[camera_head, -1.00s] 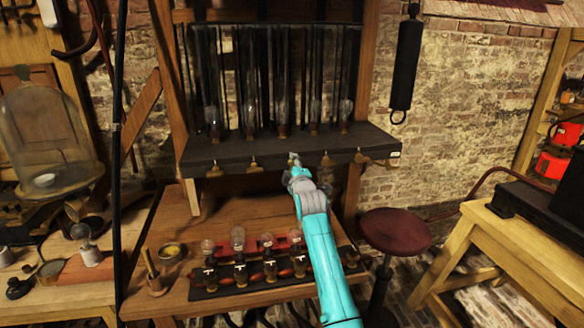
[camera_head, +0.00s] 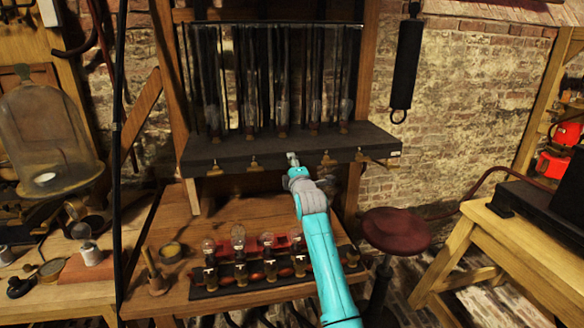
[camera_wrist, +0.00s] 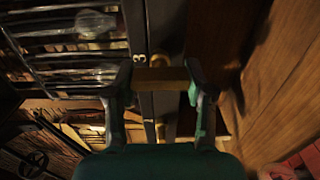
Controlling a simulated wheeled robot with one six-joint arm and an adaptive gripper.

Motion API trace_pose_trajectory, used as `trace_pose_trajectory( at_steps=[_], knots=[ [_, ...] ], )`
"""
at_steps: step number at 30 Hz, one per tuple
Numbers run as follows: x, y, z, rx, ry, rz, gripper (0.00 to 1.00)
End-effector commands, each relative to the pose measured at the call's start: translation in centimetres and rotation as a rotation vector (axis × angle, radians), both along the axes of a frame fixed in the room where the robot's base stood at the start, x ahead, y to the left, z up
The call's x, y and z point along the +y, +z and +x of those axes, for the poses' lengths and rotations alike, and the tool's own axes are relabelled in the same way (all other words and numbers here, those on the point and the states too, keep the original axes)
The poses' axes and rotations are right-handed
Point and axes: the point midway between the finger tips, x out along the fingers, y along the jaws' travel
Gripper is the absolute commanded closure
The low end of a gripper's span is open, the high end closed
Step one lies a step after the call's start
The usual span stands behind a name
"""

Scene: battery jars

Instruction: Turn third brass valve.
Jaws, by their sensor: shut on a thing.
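A row of brass valves sits along the front edge of a dark shelf. In the head view the first valve (camera_head: 215,169) and second valve (camera_head: 254,163) are left of my gripper (camera_head: 293,159), and another valve (camera_head: 327,159) is to its right. My gripper is at the third place in the row and hides most of the valve there. In the wrist view the third brass valve (camera_wrist: 160,78) shows as a brass bar lying crosswise between the two fingers of my gripper (camera_wrist: 158,83), which are shut on it.
The dark shelf (camera_head: 225,150) carries several glass jars. Below it a wooden bench (camera_head: 180,215) holds a rack of bulbs.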

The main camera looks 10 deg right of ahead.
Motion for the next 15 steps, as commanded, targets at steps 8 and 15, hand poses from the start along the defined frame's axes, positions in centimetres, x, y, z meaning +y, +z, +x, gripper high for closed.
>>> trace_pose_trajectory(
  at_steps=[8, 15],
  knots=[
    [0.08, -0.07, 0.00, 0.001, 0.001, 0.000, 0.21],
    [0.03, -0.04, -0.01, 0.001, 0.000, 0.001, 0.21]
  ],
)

#### What to produce:
Write out the lines above, starting at the line that contains "Instruction: Turn third brass valve." and ending with the final line, and nothing else; copy them exactly.

#### Full solution:
Instruction: Turn third brass valve.
Jaws, by their sensor: shut on a thing.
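A row of brass valves sits along the front edge of a dark shelf. In the head view the first valve (camera_head: 215,169) and second valve (camera_head: 254,163) are left of my gripper (camera_head: 293,159), and another valve (camera_head: 327,159) is to its right. My gripper is at the third place in the row and hides most of the valve there. In the wrist view the third brass valve (camera_wrist: 160,78) shows as a brass bar lying crosswise between the two fingers of my gripper (camera_wrist: 158,83), which are shut on it.
The dark shelf (camera_head: 225,150) carries several glass jars. Below it a wooden bench (camera_head: 180,215) holds a rack of bulbs.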

The main camera looks 10 deg right of ahead.
Motion for the next 15 steps, as commanded, targets at steps 8 and 15, hand poses from the start along the defined frame's axes, positions in centimetres, x, y, z meaning +y, +z, +x, gripper high for closed.
>>> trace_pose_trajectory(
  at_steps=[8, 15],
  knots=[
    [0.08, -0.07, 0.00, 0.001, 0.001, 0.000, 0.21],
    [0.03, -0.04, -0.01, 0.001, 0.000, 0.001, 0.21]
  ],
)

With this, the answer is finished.